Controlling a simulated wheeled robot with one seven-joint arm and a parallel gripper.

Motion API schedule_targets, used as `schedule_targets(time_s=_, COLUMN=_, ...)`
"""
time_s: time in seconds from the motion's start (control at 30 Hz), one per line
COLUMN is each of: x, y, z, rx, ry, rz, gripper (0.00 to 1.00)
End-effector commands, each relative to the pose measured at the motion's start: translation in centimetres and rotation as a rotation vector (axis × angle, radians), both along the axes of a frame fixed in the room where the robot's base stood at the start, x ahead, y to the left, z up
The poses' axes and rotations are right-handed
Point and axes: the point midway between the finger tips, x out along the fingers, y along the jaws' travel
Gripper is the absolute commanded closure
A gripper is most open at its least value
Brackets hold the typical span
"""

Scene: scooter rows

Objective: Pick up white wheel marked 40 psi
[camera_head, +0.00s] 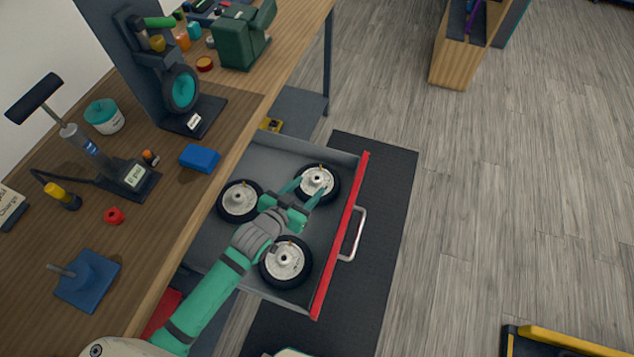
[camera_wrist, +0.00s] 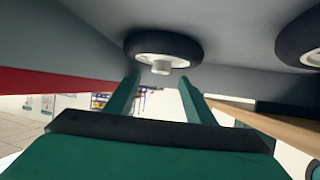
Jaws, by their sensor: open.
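Three wheels with black tyres and white hubs lie flat in the open grey drawer (camera_head: 325,150): a far-right wheel (camera_head: 317,177), a left wheel (camera_head: 239,201) and a near wheel (camera_head: 285,263). No psi marking is readable on any of them, so I cannot tell which is marked 40 psi. My green gripper (camera_head: 306,187) is open and empty over the drawer, its fingers pointing at the far-right wheel. In the wrist view one wheel (camera_wrist: 163,47) shows just beyond and between the fingertips (camera_wrist: 162,83); contact is unclear. Another wheel (camera_wrist: 303,42) is cut off at the right edge.
The drawer has a red front (camera_head: 341,232) with a metal handle (camera_head: 354,234). The wooden workbench (camera_head: 190,222) beside it carries a pump gauge (camera_head: 133,176), a blue block (camera_head: 200,158) and a wheel stand (camera_head: 160,75).

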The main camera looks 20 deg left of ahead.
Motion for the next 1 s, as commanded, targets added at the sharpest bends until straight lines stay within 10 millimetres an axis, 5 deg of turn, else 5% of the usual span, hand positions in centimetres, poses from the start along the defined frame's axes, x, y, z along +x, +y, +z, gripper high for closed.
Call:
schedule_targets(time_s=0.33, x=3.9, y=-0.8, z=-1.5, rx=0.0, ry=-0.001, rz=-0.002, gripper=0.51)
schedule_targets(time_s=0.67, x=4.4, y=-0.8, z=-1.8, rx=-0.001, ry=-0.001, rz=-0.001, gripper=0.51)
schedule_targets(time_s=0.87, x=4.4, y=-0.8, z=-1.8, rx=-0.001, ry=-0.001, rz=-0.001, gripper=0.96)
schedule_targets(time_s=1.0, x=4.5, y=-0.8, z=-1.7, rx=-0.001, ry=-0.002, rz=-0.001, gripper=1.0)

————————

*Task to carry out*: Set down the material above as is, without any pictures.

*The reply*:
Controlling a simulated wheeled robot with one seven-joint arm and a parallel gripper.

Motion API schedule_targets, used as `schedule_targets(time_s=_, COLUMN=_, ...)`
"""
time_s: time in seconds from the motion's start (control at 30 Hz), one per line
COLUMN is each of: x, y, z, rx, ry, rz, gripper (0.00 to 1.00)
End-effector commands, each relative to the pose measured at the motion's start: translation in centimetres and rotation as a rotation vector (axis × angle, radians), both along the axes of a frame fixed in the room where the robot's base stood at the start, x ahead, y to the left, z up
The poses' axes and rotations are right-handed
Point and axes: the point midway between the finger tips, x out along the fingers, y along the jaws' travel
Gripper is the absolute commanded closure
A gripper is most open at its least value
Brackets hold the typical span
"""

Scene: scooter rows

Objective: Pick up white wheel marked 40 psi
[camera_head, +0.00s] 
[camera_wrist, +0.00s] 
Jaws, by their sensor: open.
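Three wheels with black tyres and white hubs lie flat in the open grey drawer (camera_head: 325,150): a far-right wheel (camera_head: 317,177), a left wheel (camera_head: 239,201) and a near wheel (camera_head: 285,263). No psi marking is readable on any of them, so I cannot tell which is marked 40 psi. My green gripper (camera_head: 306,187) is open and empty over the drawer, its fingers pointing at the far-right wheel. In the wrist view one wheel (camera_wrist: 163,47) shows just beyond and between the fingertips (camera_wrist: 162,83); contact is unclear. Another wheel (camera_wrist: 303,42) is cut off at the right edge.
The drawer has a red front (camera_head: 341,232) with a metal handle (camera_head: 354,234). The wooden workbench (camera_head: 190,222) beside it carries a pump gauge (camera_head: 133,176), a blue block (camera_head: 200,158) and a wheel stand (camera_head: 160,75).

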The main camera looks 20 deg left of ahead.
Motion for the next 1 s, as commanded, targets added at the sharpest bends until straight lines stay within 10 millimetres an axis, 5 deg of turn, else 5% of the usual span, hand positions in centimetres, poses from the start along the defined frame's axes, x, y, z along +x, +y, +z, gripper high for closed.
Call:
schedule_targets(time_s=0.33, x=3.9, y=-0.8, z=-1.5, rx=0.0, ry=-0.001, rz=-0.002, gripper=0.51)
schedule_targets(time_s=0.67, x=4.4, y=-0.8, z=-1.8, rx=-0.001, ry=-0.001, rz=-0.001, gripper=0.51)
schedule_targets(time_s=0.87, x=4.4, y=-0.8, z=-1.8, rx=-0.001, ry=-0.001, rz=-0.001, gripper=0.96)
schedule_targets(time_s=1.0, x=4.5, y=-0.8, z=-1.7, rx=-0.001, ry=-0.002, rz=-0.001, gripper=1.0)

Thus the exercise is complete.